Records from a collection

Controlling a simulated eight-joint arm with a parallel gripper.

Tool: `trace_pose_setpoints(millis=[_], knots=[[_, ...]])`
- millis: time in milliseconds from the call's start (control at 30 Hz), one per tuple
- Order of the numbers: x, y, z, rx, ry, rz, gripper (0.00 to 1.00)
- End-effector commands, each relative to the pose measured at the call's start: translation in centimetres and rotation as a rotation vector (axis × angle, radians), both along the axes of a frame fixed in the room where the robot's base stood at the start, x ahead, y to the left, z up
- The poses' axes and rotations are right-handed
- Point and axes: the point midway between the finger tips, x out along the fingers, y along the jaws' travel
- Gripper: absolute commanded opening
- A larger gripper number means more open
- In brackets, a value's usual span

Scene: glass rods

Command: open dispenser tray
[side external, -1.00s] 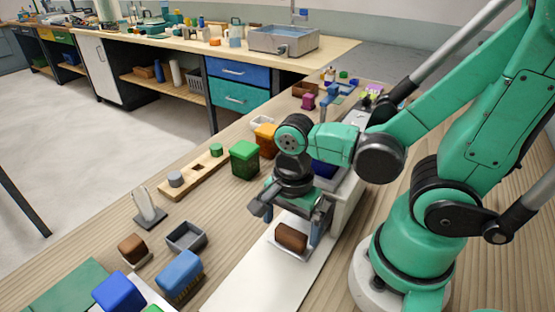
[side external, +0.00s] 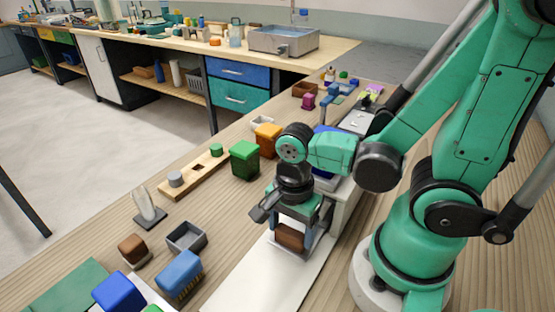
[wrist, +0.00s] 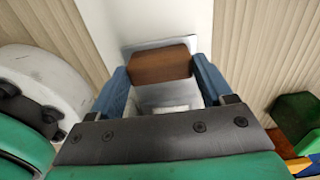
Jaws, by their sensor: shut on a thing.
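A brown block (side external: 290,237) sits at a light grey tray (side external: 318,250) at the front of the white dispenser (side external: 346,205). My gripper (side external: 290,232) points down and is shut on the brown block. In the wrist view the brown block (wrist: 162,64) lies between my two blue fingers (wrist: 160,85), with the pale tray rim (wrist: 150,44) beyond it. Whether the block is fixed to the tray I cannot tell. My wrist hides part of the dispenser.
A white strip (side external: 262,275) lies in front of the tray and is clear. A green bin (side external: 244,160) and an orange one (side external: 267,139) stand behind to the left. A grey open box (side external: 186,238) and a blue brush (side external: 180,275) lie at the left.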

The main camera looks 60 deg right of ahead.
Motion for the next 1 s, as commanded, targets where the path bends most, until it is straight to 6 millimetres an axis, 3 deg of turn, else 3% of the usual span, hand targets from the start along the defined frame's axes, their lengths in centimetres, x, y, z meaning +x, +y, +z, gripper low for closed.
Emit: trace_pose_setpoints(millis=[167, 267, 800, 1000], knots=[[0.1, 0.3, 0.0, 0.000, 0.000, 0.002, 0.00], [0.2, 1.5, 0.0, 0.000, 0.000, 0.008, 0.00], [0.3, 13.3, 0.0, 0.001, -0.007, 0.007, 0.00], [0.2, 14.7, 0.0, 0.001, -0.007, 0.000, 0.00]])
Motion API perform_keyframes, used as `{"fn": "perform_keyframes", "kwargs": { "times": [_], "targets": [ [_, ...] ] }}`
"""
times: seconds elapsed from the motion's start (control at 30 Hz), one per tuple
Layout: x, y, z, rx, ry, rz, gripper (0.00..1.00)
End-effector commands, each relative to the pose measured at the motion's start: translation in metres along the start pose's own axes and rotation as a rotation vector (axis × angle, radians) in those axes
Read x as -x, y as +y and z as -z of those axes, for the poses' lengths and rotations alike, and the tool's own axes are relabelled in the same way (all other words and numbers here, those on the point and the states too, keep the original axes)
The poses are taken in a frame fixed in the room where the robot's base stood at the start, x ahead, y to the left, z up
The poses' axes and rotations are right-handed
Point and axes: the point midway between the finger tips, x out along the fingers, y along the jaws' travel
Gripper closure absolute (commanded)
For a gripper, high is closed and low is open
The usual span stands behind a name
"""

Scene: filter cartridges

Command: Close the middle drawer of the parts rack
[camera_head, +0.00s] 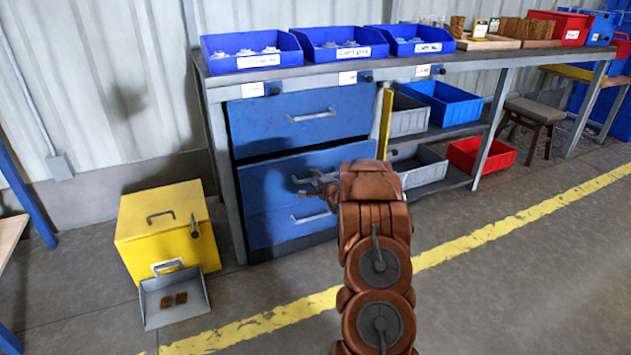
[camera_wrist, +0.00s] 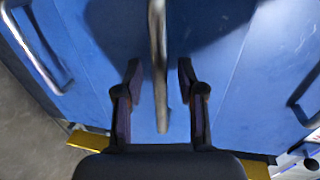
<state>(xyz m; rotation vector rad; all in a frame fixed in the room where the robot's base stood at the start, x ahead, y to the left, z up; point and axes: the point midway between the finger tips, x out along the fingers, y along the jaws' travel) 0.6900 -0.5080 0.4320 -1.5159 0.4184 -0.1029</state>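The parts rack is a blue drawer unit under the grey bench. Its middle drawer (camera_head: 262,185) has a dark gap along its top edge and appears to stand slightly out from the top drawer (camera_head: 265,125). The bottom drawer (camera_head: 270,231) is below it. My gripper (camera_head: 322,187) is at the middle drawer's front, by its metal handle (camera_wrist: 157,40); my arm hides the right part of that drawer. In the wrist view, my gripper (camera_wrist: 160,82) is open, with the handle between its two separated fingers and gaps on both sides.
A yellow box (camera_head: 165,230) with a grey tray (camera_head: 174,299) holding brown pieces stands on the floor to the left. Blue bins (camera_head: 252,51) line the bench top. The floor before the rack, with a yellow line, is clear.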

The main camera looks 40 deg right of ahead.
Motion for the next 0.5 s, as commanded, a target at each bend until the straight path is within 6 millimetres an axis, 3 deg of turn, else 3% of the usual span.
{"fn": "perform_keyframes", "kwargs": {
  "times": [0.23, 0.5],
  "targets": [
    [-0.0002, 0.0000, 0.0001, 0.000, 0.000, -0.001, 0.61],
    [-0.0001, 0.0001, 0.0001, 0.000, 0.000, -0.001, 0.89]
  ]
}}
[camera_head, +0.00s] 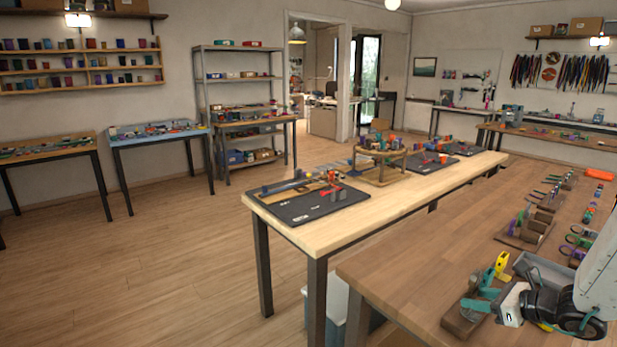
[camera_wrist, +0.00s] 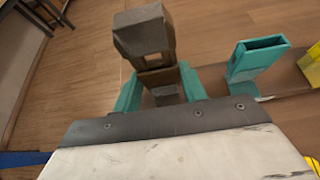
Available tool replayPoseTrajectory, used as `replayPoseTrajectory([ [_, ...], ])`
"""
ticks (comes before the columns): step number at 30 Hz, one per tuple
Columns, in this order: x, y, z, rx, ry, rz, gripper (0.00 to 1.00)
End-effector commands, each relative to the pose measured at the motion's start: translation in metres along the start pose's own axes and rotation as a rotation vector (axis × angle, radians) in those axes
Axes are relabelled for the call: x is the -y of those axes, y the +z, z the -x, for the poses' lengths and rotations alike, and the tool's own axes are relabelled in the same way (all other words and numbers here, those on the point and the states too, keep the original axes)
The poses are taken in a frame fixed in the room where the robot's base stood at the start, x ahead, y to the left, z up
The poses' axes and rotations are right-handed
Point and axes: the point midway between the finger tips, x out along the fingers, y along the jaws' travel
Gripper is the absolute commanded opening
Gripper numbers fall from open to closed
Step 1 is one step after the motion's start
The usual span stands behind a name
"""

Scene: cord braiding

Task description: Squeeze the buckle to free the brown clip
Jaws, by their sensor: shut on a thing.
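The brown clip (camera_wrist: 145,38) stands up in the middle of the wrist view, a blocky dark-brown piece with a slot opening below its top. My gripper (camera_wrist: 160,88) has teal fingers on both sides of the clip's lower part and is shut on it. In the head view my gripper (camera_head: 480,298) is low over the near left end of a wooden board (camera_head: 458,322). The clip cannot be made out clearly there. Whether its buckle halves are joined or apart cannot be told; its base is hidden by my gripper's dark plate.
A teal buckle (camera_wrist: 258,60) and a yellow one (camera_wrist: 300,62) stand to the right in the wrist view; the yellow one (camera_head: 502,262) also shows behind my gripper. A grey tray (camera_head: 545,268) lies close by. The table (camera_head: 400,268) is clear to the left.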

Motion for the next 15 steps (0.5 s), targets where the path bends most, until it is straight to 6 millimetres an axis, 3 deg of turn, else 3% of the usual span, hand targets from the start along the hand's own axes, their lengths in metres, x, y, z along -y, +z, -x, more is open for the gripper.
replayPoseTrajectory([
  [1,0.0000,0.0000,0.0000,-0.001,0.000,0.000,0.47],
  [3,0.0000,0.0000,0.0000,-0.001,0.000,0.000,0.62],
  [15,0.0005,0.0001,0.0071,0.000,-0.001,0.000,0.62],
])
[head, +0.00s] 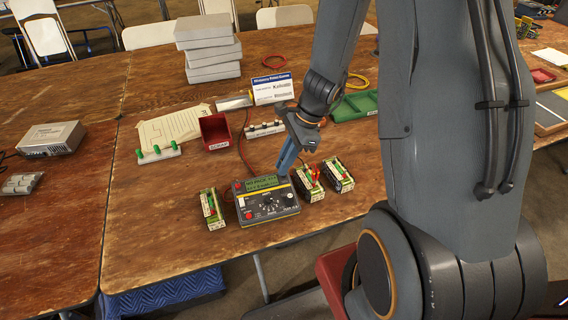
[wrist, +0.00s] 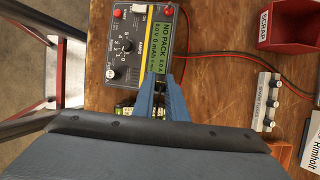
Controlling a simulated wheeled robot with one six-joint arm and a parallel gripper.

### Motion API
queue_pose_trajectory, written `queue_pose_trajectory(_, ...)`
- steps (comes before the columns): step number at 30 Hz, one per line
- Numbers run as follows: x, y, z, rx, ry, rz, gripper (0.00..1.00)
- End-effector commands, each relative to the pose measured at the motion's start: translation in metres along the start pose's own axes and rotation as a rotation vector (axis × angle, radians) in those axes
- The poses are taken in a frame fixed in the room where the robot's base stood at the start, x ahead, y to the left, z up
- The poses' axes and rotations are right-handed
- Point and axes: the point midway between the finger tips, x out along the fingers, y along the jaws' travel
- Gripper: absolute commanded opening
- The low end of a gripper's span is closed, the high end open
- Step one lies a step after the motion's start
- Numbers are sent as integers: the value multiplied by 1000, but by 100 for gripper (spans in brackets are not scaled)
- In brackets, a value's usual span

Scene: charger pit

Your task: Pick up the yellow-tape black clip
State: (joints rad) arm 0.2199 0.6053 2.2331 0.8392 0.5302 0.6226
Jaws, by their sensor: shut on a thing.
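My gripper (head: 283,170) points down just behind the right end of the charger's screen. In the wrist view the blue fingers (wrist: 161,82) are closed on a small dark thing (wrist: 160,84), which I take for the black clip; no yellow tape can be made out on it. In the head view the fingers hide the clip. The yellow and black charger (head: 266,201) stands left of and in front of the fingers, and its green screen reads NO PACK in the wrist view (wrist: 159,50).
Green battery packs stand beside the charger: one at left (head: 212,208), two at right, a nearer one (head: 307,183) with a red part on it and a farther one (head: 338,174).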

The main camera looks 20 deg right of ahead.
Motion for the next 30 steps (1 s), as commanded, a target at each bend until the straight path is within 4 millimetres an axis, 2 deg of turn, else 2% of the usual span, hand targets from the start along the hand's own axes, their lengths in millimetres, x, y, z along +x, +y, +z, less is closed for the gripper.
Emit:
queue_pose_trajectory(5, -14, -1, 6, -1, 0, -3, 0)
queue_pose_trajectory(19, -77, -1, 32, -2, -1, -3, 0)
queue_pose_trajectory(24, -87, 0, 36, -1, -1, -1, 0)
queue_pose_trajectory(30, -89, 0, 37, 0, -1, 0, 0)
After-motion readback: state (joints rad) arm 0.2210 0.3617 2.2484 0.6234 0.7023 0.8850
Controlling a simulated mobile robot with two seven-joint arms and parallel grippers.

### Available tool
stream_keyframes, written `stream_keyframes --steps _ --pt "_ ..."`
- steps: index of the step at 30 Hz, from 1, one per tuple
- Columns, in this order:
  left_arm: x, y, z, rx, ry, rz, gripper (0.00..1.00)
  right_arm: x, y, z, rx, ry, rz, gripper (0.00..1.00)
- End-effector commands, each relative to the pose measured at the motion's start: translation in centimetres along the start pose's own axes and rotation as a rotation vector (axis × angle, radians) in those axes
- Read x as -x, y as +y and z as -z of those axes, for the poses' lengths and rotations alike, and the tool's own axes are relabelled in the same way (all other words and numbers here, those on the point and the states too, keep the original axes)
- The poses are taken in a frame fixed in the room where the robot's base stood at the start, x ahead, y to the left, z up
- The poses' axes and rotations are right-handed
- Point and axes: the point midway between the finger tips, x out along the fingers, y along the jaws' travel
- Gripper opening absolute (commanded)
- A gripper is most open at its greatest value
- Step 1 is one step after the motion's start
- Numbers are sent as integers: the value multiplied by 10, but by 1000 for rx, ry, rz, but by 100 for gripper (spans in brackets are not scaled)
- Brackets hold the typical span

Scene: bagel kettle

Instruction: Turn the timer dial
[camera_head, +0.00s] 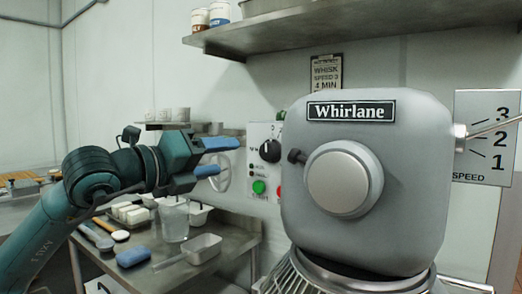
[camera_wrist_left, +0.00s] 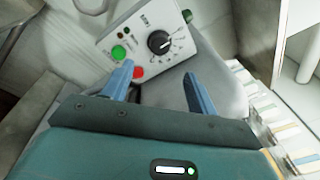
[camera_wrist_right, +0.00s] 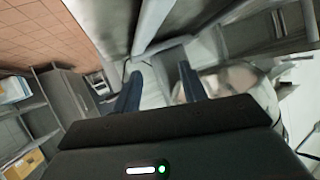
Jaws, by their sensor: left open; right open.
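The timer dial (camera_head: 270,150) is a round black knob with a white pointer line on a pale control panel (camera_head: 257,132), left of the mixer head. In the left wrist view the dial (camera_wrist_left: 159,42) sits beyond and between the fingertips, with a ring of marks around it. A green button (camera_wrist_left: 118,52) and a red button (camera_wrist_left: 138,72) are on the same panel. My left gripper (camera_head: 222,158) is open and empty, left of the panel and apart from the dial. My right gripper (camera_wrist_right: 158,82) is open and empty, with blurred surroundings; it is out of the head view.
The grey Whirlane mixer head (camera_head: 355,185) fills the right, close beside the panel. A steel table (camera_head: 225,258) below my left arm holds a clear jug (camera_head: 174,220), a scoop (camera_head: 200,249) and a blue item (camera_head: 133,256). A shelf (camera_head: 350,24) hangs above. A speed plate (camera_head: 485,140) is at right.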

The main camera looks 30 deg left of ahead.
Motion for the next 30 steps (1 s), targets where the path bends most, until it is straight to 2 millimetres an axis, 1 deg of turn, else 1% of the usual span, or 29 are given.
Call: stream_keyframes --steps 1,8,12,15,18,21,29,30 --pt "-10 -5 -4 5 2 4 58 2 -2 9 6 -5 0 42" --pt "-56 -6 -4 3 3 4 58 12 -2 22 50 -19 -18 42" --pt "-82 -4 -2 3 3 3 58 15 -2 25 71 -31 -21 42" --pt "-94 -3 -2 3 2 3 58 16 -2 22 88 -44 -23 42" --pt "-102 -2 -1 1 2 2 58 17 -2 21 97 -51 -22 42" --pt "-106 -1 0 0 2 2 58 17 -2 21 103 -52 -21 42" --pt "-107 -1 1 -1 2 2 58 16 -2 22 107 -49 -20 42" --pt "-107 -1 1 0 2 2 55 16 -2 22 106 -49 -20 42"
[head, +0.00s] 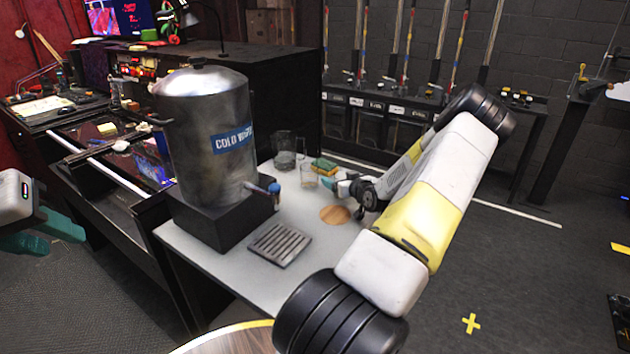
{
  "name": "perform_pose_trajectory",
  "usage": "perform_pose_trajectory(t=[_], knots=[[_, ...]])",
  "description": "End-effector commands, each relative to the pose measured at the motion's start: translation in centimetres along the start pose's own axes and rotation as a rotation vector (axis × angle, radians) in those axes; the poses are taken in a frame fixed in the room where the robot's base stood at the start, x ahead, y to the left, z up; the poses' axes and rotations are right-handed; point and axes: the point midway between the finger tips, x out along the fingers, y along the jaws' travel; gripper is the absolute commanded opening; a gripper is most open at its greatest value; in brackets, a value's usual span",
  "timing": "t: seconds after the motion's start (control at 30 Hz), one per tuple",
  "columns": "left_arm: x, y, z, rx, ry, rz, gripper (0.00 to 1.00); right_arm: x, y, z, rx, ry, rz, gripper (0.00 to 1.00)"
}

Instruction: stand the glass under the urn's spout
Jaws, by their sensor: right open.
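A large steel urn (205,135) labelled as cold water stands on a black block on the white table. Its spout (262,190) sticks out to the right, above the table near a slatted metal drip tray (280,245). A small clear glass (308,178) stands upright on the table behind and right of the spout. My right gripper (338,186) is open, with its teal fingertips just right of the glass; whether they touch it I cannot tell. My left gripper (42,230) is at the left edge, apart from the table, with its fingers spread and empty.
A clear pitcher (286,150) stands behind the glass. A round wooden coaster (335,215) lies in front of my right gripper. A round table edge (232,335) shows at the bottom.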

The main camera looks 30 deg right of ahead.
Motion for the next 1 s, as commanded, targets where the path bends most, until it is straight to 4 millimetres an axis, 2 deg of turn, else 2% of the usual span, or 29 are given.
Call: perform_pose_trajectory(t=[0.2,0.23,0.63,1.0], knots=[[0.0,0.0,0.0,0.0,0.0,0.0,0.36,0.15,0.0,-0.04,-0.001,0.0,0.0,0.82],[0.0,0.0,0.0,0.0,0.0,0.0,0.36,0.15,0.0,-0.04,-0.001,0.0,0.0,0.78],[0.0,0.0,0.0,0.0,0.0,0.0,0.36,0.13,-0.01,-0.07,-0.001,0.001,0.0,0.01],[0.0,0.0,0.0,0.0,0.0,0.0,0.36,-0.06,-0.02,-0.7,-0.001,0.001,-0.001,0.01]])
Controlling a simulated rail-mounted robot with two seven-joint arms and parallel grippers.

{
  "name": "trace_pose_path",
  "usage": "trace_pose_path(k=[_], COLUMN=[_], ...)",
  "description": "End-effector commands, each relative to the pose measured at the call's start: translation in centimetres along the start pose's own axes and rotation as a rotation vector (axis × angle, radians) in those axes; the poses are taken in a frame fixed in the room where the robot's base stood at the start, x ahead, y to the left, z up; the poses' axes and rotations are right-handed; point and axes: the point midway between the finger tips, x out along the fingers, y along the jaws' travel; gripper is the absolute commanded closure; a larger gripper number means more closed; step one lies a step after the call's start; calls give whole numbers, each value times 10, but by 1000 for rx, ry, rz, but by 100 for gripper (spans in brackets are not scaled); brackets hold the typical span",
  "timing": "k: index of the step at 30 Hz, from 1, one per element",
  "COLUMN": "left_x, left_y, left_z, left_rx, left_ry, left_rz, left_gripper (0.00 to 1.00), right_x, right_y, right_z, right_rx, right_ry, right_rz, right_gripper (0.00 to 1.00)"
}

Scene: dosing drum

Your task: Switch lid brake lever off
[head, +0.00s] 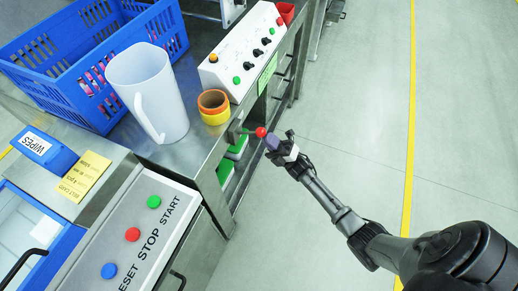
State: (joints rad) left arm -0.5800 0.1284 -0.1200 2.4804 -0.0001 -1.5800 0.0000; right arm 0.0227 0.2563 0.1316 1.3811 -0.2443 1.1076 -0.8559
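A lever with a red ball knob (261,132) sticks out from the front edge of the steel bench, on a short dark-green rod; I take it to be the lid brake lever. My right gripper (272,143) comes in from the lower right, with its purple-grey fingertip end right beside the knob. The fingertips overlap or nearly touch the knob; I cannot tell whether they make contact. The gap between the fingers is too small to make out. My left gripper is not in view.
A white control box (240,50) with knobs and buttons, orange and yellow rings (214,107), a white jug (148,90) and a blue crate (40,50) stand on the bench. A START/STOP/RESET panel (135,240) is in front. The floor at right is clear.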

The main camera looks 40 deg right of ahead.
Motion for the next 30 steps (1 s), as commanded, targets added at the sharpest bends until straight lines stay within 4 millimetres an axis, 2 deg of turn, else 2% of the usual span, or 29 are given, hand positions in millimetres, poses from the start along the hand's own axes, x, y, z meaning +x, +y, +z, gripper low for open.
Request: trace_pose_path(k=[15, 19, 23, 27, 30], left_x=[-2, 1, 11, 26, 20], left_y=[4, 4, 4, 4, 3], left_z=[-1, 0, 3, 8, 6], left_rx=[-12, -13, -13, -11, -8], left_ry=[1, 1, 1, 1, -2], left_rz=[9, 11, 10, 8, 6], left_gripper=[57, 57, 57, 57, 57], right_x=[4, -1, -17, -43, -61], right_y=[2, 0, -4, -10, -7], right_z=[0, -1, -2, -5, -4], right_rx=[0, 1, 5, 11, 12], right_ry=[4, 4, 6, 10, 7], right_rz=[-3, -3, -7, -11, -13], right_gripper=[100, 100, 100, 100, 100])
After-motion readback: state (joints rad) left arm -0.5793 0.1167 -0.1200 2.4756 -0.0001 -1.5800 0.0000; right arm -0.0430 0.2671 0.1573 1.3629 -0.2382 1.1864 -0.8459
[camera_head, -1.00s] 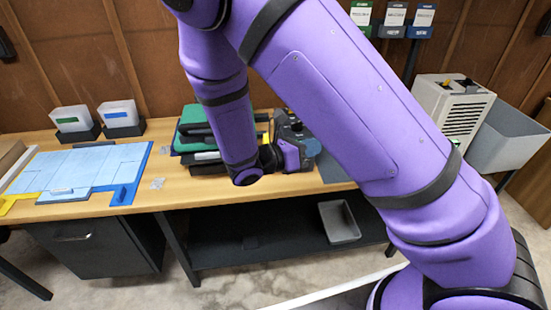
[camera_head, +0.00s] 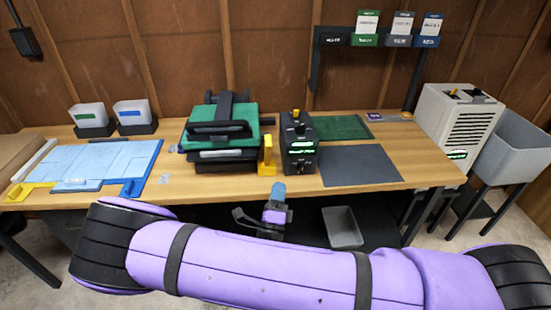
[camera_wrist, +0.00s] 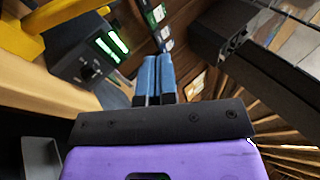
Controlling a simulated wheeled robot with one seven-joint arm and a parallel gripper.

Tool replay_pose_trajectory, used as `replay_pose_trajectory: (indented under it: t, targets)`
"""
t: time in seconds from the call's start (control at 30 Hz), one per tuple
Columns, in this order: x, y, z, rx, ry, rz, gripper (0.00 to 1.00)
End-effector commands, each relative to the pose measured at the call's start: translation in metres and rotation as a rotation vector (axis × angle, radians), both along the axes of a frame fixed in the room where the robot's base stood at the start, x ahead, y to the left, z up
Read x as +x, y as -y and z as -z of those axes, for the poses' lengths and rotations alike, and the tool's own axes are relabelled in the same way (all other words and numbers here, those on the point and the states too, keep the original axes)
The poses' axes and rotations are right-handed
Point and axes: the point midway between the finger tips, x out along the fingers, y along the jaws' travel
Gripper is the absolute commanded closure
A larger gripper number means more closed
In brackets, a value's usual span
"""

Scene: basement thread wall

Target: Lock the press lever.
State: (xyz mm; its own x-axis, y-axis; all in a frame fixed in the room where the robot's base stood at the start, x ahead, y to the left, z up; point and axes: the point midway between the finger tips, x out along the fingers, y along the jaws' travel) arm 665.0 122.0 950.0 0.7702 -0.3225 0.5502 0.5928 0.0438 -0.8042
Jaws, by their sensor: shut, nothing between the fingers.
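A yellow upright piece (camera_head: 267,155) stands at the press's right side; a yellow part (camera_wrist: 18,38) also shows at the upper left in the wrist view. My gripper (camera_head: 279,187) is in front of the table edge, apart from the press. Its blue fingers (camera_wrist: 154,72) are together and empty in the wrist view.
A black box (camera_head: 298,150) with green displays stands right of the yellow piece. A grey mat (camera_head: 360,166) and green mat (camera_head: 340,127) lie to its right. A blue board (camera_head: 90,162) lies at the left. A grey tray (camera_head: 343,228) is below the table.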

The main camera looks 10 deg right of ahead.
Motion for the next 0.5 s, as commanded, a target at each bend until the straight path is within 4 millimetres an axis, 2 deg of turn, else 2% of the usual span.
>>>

■ **SHORT EXERCISE**
What are the exact lines from the beginning of the material through the line containing "- Order of the"? Write out those lines alone.

■ **EXERCISE ANSWER**
Controlling a simulated eight-joint arm with a parallel gripper.

Tool: `trace_pose_setpoints(millis=[_], knots=[[_, ...]])`
- millis: time in milliseconds from the call's start (control at 30 Hz), one per tuple
- Order of the numbers: x, y, z, rx, ry, rz, gripper (0.00 to 1.00)

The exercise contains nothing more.